Posted: Thu May 19, 2016 2:04 am
by MILESSOUND
:yahoo: Hello everyone,
I am looking to install a Mitzubushi dual zone split air system in my new construction 2 room studio.
To get one of the authorized installers that are recommended by Mitzubushi, they want a small fortune just to install it. Granted, you get a 12 year warranty by doing so, but they want way too much.
My question is is it that hard to install? has any of you done this yourself? Anyone recommend how to do this without paying for a really good used car? My last quote was $11,000! I know the units are expensive, but at the most $5000 retail!

Re: Mitsubishi Split air system installation.

Posted: Thu May 19, 2016 5:19 am
by Soundman2020
Hi there " MILESSOUND", and Welcome! :)
my last quote was $11,000!
Just to install a split system? That sounds a bit steep. But it would be good to know exactly what that includes: If it is just for mounting the indoor and outdoor units, running the pipe bundle between them, filling it with gas and testing it, then yes, that's expensive. On the other hand, if that also includes the installation of ducts, silencers, registers, dampers, system controller, load balancing, etc. then it isn't so bad. You did say that this is a zoned system, implying that one AHU services two rooms, which in turn implies all of the above...

If that's the case, then you can indeed do a lot of the work yourself, but not all of it. You can install the ducts, silencers, dampers, registers, etc., but you should still leave the installation of the AHU and compressor up to the pros, as well as the balancing and testing. That's not really a DIY job, and would probably void all warranties on the equipment if you did it yourself.

But there's an even bigger underlying question here: Was the system properly designed and spec'd for a recording studio? Who did the air flow calculations, heat calculations, humidity calculations, etc? Who designed the duct system and silences? If that was done by an average HVAC installer with little understanding of recording studios, then it is no use and will have to be re-done. If it was done by a studio designer, then you should be OK. There are major differences between installing HVAC for a house, office, school or shop, as compared to recording studio....


- Stuart -

Re: Mitsubishi Split air system installation.

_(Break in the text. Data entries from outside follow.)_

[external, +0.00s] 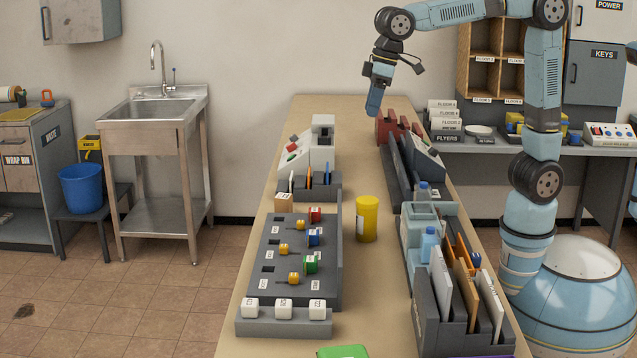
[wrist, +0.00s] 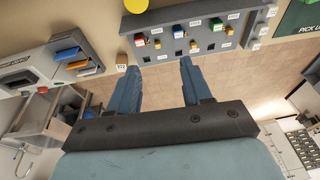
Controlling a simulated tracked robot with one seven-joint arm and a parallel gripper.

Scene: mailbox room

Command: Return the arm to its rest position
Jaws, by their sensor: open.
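My arm rises from its base on the right and reaches left over the far part of the long table (external: 385,268). My gripper (external: 374,108) hangs from the wrist, pointing down, above the table and clear of its surface. In the wrist view my gripper (wrist: 165,62) shows two blue fingers apart, with nothing between them. Beyond the fingertips is the grey panel (wrist: 215,42) with coloured blocks and keys.
The panel (external: 270,293), a yellow cylinder (external: 367,220) and a file holder (external: 430,330) stand on the table. Dark red items (external: 385,128) stand near my gripper. A sink (external: 160,110) is at left, wooden shelves (external: 465,60) at back right. The air left of the arm is clear.

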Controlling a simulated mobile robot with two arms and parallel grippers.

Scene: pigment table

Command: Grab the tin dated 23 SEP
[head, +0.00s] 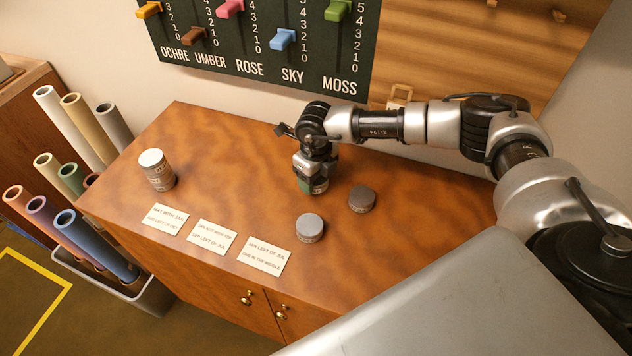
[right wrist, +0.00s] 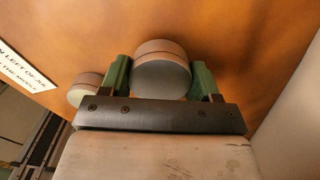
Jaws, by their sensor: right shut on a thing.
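My right gripper (head: 312,184) points down over the middle of the wooden table. In the right wrist view its green fingers (right wrist: 162,82) stand on both sides of a round grey tin (right wrist: 160,78), shut on it. In the head view the fingers mostly hide this tin. I cannot read its date or tell whether it touches the table. Two more grey tins stand apart on the table: one in front (head: 310,228) and one to the right (head: 362,199). A stack of tins (head: 157,170) stands at the left. Their dates are too small to read. My left gripper is not in view.
Three white cards, left (head: 165,219), middle (head: 212,237) and right (head: 265,257), lie along the table's (head: 235,150) front edge. A board with coloured sliders (head: 265,70) hangs behind. Coloured rolls stand in a bin (head: 150,297) at the left. The table between stack and gripper is clear.

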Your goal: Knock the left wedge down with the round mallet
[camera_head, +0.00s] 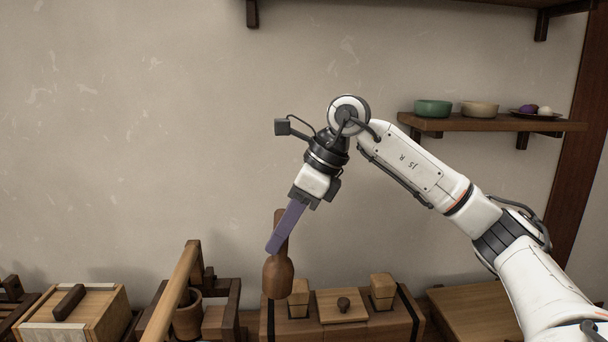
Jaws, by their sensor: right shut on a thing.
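My right gripper (283,238) is shut on the handle of the round wooden mallet (278,276). The mallet hangs nearly upright with its rounded reddish-brown head downward. The left wedge (299,301), a pale wooden block with a slanted top, stands in the wooden chest (374,329) just right of the mallet head. The head overlaps the wedge's left edge in the picture; I cannot tell whether they touch. The right wedge (382,291) stands on the chest's other side. My left gripper is out of view.
A wooden pole (174,290) slants up at left, in front of a brown cup (187,318) in a frame. A box with a dark handle (69,302) stands far left. A wall shelf (490,124) holds bowls at upper right. A wooden surface (470,309) lies right.

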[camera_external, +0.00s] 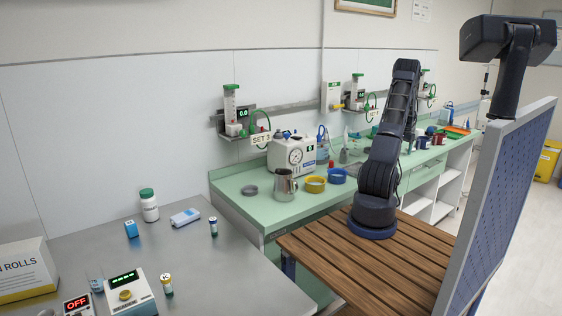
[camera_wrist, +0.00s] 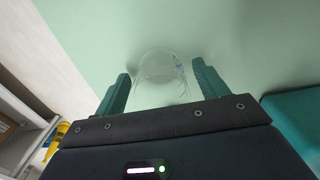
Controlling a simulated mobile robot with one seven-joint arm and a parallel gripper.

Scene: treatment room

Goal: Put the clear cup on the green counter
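The clear cup (camera_wrist: 160,75) is see-through and shows at the middle of the wrist view, in front of a pale green surface that looks like the counter (camera_wrist: 240,35). My gripper (camera_wrist: 161,70) has its two teal fingers apart, one on each side of the cup. A narrow gap seems to show between the cup and the right finger. Whether the cup touches the counter is hard to tell. In the external view the green counter (camera_external: 232,190) runs along the wall; my arm hides part of it. I cannot make out my gripper or the cup there.
A steel jug (camera_external: 285,186), a yellow bowl (camera_external: 315,185), a blue bowl (camera_external: 337,177) and a white gauge unit (camera_external: 292,155) stand on the near counter. Cups and trays crowd its far end. A teal item (camera_wrist: 295,112) lies right of my gripper. Bare counter lies beyond the fingers.

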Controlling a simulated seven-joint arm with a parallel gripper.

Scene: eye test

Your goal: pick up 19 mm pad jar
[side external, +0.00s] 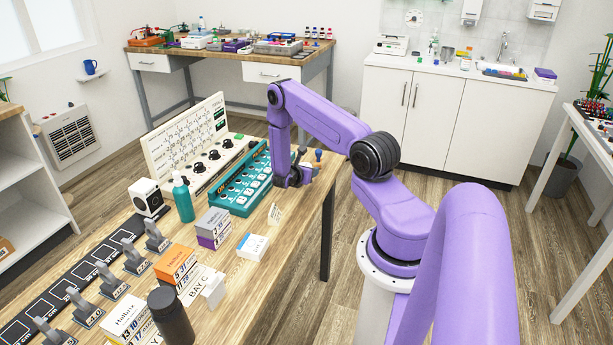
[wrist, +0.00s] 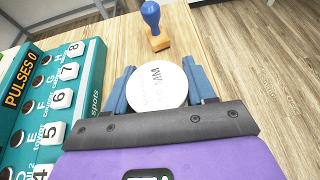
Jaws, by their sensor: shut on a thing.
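The pad jar (wrist: 157,87) shows in the wrist view as a round white lid with grey print, partly readable as "MM". My gripper (wrist: 159,80) has its blue fingers on the left and right sides of the jar and is shut on it. In the side view my gripper (side external: 292,178) is low over the right end of the bench, beside the teal panel. The jar cannot be made out there. Whether the jar touches the bench I cannot tell.
A blue-handled stamp (wrist: 151,14) stands just beyond the jar. A teal panel (wrist: 88,78) with numbered white keys lies close on the left. In the side view, a teal bottle (side external: 183,200), label boxes (side external: 213,224) and grey stands (side external: 156,237) occupy the bench. The bench's edge is close on the right.

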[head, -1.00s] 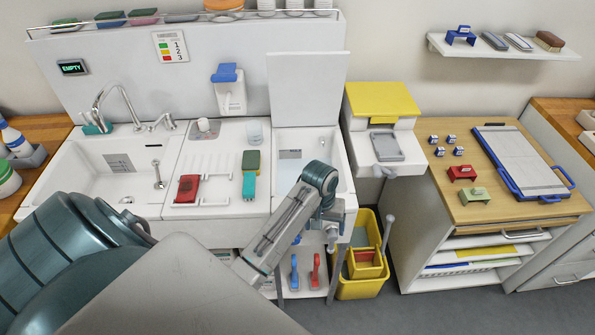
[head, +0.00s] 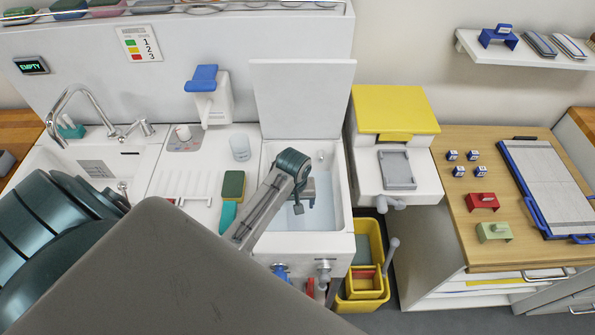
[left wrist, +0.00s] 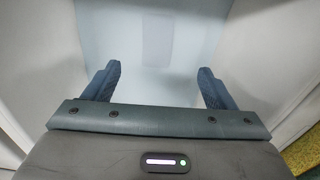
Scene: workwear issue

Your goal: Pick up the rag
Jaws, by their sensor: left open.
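I cannot make out a rag for certain in either view. My left gripper (head: 303,200) reaches down into the open white basin (head: 341,185), whose floor looks pale blue. In the left wrist view the two dark fingers of my left gripper (left wrist: 158,88) are spread apart with nothing between them. Beyond them lies the pale blue basin floor with a faint greyish rectangle (left wrist: 157,40), and I cannot tell what it is. My forearm hides part of the counter and basin. My right gripper is not in view.
The basin's white lid (head: 302,100) stands upright behind it. A green-topped sponge (head: 233,185) lies left of my arm. A yellow-lidded dispenser (head: 395,108) stands to the right, with a yellow bucket (head: 363,300) below. A wooden counter (head: 470,245) is further right.

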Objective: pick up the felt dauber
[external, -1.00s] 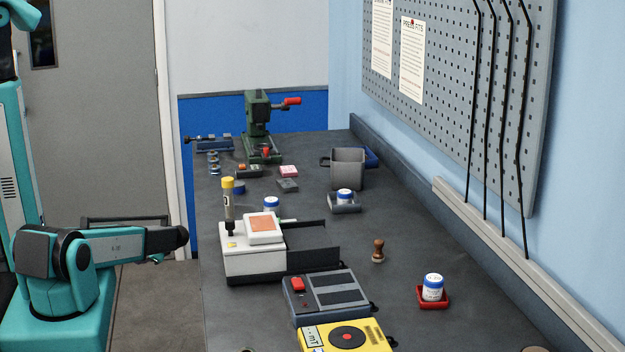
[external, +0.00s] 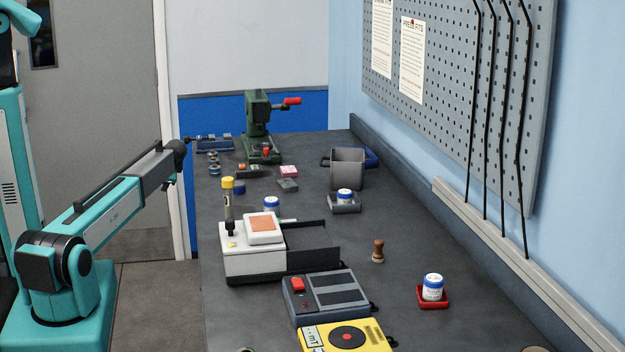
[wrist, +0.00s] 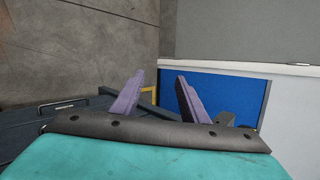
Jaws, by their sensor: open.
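A small brown turned piece with a round knob, which looks like the felt dauber (external: 378,251), stands upright on the dark bench, right of the white box. Nothing touches it. In the wrist view my gripper (wrist: 158,92) shows two purple-grey fingers, apart with nothing between them. The fingers point toward a blue panel and grey surfaces. The dauber does not show in the wrist view. In the external view my arm is left of the bench, well away from the dauber, and I cannot make out the fingers there.
A white box (external: 250,262) with a yellow-capped tube, a dark grey device (external: 325,297) and a yellow device (external: 345,338) stand left of the dauber. A white jar (external: 433,287) sits in a red tray at right. A grey pot (external: 347,168) and green press (external: 258,125) stand farther back.

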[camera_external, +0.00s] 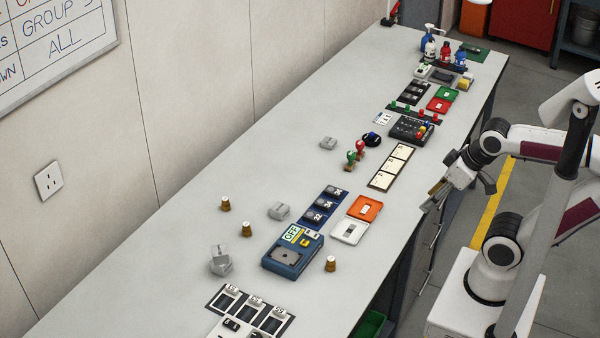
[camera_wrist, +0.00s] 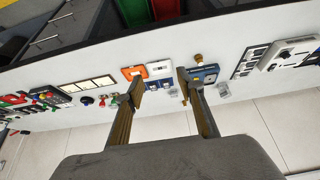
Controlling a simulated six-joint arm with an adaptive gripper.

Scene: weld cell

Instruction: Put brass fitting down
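Three small brass fittings with pale tops stand upright on the bench. One (camera_external: 225,203) and another (camera_external: 247,229) are at the left. The third (camera_external: 331,264) stands just right of the blue device marked OFF. One brass fitting also shows in the wrist view (camera_wrist: 198,58), beside the blue device. My gripper (camera_external: 434,196) is at the bench's right edge, well apart from all three fittings. In the wrist view its two brownish fingers (camera_wrist: 160,80) are spread, with nothing held between them.
The blue device (camera_external: 292,248) stands on the bench, with grey blocks (camera_external: 279,211) near it. Stamps (camera_external: 355,152) and bottles (camera_external: 430,49) stand farther back. The bench's left side is largely clear.

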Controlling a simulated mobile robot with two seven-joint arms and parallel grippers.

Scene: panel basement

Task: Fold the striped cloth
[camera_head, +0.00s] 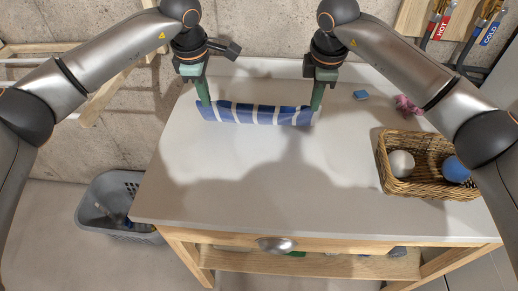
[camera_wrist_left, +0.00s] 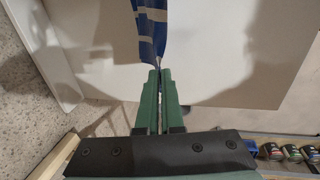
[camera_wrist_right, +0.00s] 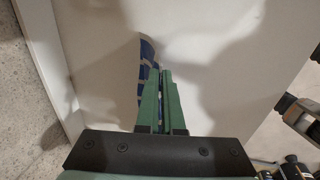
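The striped cloth (camera_head: 256,114), blue with pale bands, is stretched as a narrow strip between my two grippers over the far part of the table. My left gripper (camera_head: 208,104) is shut on its left end; in the left wrist view the cloth (camera_wrist_left: 152,28) runs away from the closed fingertips (camera_wrist_left: 159,70). My right gripper (camera_head: 315,107) is shut on its right end; in the right wrist view the cloth (camera_wrist_right: 146,60) shows partly hidden behind the fingers (camera_wrist_right: 163,72). I cannot tell whether its lower edge touches the table.
The white tabletop (camera_head: 250,195) is clear in front of the cloth. A wicker basket (camera_head: 425,191) with a white ball (camera_head: 401,163) and a blue ball (camera_head: 455,169) stands at right. A blue block (camera_head: 360,95) and a pink object (camera_head: 406,105) lie behind it. A grey basket (camera_head: 105,210) is on the floor.

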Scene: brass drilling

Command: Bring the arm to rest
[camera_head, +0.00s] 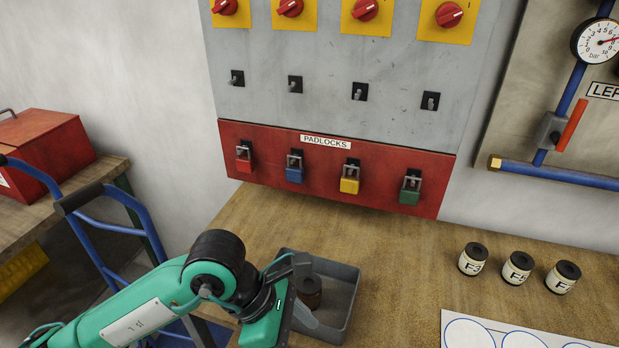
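My left arm comes in from the lower left, teal with dark joints. My left gripper (298,292) is over the left side of a grey open tray (350,310) on the wooden bench. A dark brown jar-like piece (309,289) is in the tray, right beside the gripper. The gripper's fingers are partly hidden, and I cannot tell whether they touch or hold this piece. My right gripper is not in view.
Several small labelled jars (517,267) stand on the bench (410,270) at right, behind a white sheet with circles (480,331). A red padlock board (330,172) is on the wall behind. A blue hand truck (105,222) and red toolbox (42,150) are at left.

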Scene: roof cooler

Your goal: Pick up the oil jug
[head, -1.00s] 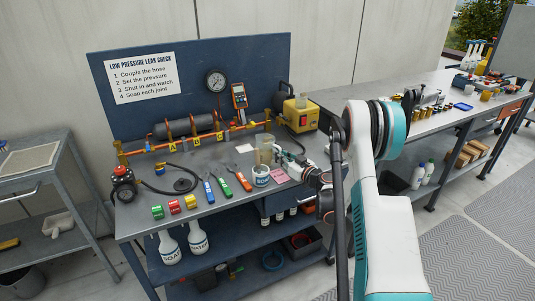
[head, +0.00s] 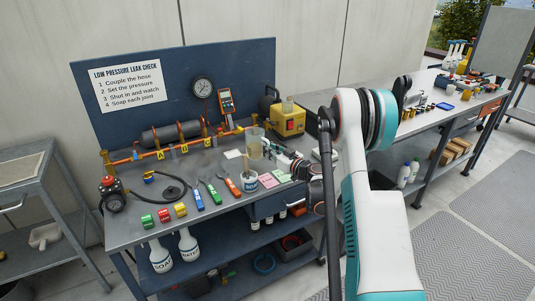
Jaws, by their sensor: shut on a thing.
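The oil jug (head: 255,146) is a clear, upright vessel with amber liquid low inside. It shows in the head view over the middle of the blue-grey workbench, in front of the pipe rig. My gripper (head: 268,149) reaches it from the right and is shut on its right side. The jug appears held a little above the bench top. The exact finger contact is small and partly hidden by the gripper itself.
A white labelled tub (head: 250,182) stands just in front of the jug. Pink notes (head: 273,178) lie beside it. A yellow pump (head: 288,122) stands behind right. The pipe rig (head: 180,150) runs behind. Colour-handled tools (head: 215,194) lie to the left.

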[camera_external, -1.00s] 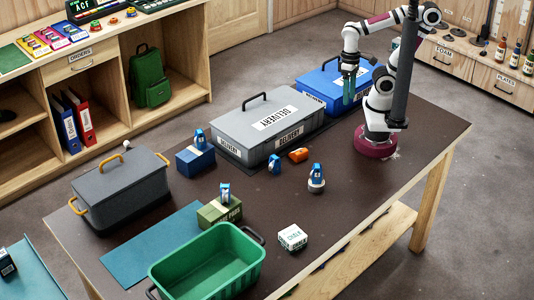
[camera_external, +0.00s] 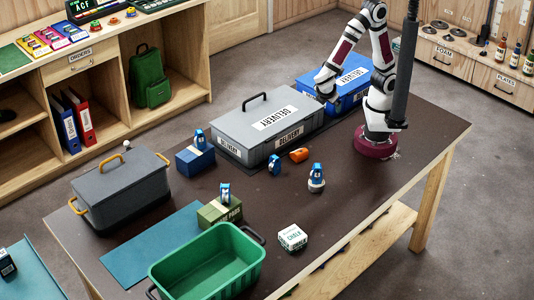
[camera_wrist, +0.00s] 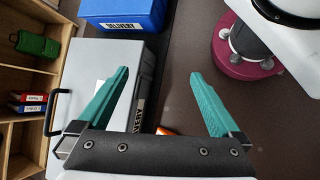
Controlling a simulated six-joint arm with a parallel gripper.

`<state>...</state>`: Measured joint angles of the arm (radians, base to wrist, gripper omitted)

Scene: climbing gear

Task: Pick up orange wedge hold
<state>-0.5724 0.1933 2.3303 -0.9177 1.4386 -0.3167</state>
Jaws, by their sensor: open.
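The orange wedge hold (camera_external: 299,155) lies on the dark tabletop, just right of the grey delivery box's front corner. In the wrist view only a small part of the orange wedge hold (camera_wrist: 165,131) shows, between my fingers near the palm bar, which hides the rest. My gripper (camera_wrist: 158,74) has teal fingers spread wide, with nothing between them. In the external view the wrist end is above the right end of the grey box, up and right of the orange hold; the fingers are not clear there.
The grey delivery box (camera_external: 258,137) and blue box (camera_external: 352,93) stand behind the hold. Small blue-topped items flank it: one left (camera_external: 274,165), one in front (camera_external: 316,180). A chalk box (camera_external: 292,238) and green crate (camera_external: 238,281) are nearer. The right tabletop is clear.

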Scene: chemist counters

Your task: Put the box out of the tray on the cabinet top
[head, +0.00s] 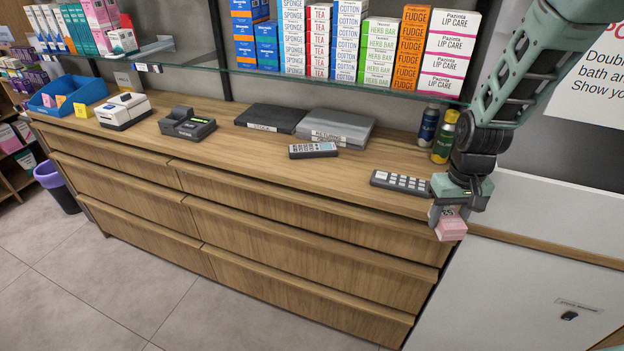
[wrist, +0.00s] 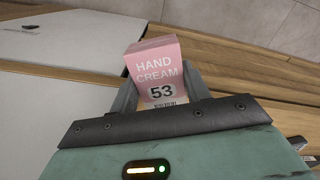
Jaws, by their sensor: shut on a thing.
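A pink box (head: 452,227) labelled "HAND CREAM 53" is between the fingers of my gripper (head: 447,214). My gripper is shut on it and points down at the front right corner of the wooden cabinet top (head: 250,163). The wrist view shows the box (wrist: 155,66) upright between both fingers, its label facing the camera. In the head view the box overlaps the cabinet's right front edge; its height above the top I cannot tell. A blue tray (head: 84,93) stands at the far left of the cabinet top, with small yellow and pink items or labels at its front.
A grey keypad remote (head: 402,182) lies just left of my gripper. Another remote (head: 313,150), grey folders (head: 335,127) and a card terminal (head: 187,124) lie further left. A glass shelf with boxes hangs above.

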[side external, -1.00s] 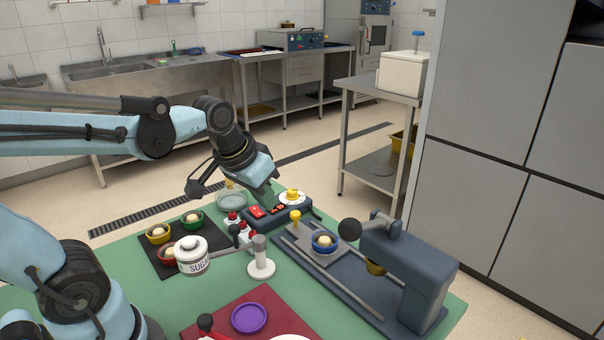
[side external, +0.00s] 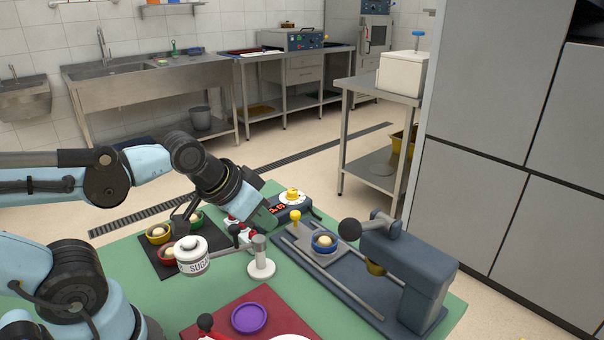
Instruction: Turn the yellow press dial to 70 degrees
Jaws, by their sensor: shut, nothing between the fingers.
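The yellow press dial (side external: 292,194) sits on a round white scale plate on top of the dark blue control box (side external: 304,210), which shows red display digits. The dial's exact angle is too small to read. My gripper (side external: 264,219) is shut and empty. In the picture it is left of and slightly below the dial, apart from it, and covers the left part of the control box. The press (side external: 410,262) stands right of the box on its dark blue base, with a ball-ended lever. A blue bowl with a pale dough ball (side external: 323,240) is on its grey sliding plate.
A dark mat with small bowls (side external: 158,232) lies left. A yellow-topped peg (side external: 296,217) stands beside the box. A purple dish (side external: 249,318) is on the red mat.

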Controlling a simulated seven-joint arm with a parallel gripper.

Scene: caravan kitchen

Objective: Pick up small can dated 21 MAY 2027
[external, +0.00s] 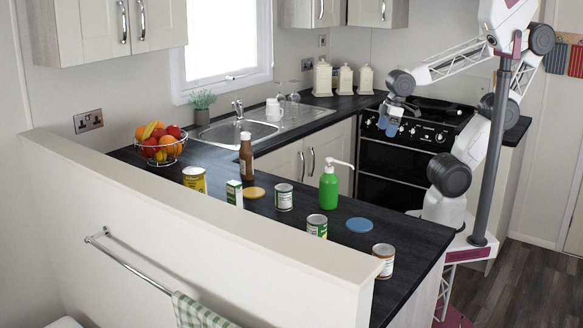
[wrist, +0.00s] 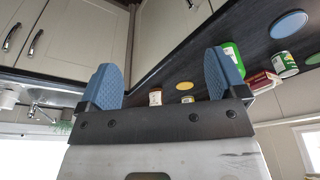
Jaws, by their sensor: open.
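Several small cans stand upright on the dark counter in the external view: one with a white-and-green label (external: 284,197), one with a green-and-yellow label (external: 317,226), and one with a brown-and-white label (external: 383,262) near the counter's end. A yellow tin (external: 195,179) stands farther left. No date is legible on any of them, so I cannot tell which is 21 MAY 2027. My gripper (external: 389,123) is open and empty, raised in front of the stove, away from the cans. Its blue fingers stand apart in the wrist view (wrist: 163,82), where a white-and-green can (wrist: 285,64) shows at right.
A green pump bottle (external: 329,188), brown bottle (external: 246,157), green-and-white carton (external: 234,193), blue disc (external: 360,225) and yellow disc (external: 254,193) share the counter. A fruit bowl (external: 161,151) and sink (external: 235,132) lie behind. A raised ledge (external: 200,204) borders the counter's near side.

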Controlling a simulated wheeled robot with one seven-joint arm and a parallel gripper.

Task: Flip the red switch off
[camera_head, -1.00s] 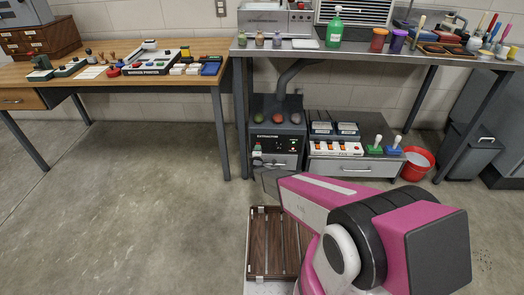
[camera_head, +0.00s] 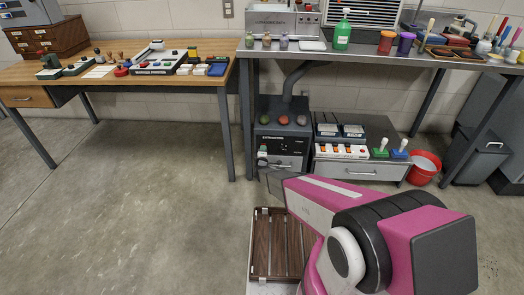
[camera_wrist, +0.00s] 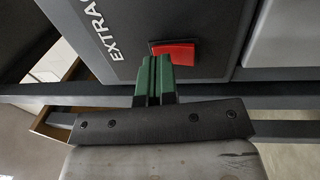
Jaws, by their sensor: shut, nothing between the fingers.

Posted: Thu May 19, 2016 7:43 am
by MILESSOUND
Thank you for the reply, I really appreciate it! My studio is 2 rooms. The live room is double walled with a 4" gap with roxul in both bays. It will have a layer of 5/8" drywall with a 1/2" layer over that. The dimensions are 13' x 18' with a 11' ceiling. Both rooms have 2 layers of 5/8" drywall on the ceilings. The control room cannot be double walled due to codes but will be 1/2" resilient channel with 2 layers of 5/8 " drywall. The dimensions are 20' x 14' with a 11' ceiling. There will be no duct work per se, just the 2 heads being fed by a 36,000 btu compressor. The a little over $11,000 price includes a Mitsubishi MZX-4B36NA Condenser, a MSZ-GE24NA AND A MSZ-GEI5NA Air handlers mounted to walls. All related piping and wire run to electrical circuit. A condenser pad and strapping to it as well.
Part of the problem as you stated is that if you buy the units and necessary lines etc. and install yourself, it voids the warranty. Which is 12 years on all parts, which is pretty great. From what I've heard, these units are the best that are made and make very little if any noise. I would really like to use these units if possible, but the price is restrictive. I'm also almost ready for drywall and have been getting bids ranging from $8,000 to a wapping $13,000! I've already spent over $25,000 just in framing,insulation,wiring etc. This is my second personal studio I've built and have worked and helped build many others, but its been awhile. This is getting really expensive as you well know.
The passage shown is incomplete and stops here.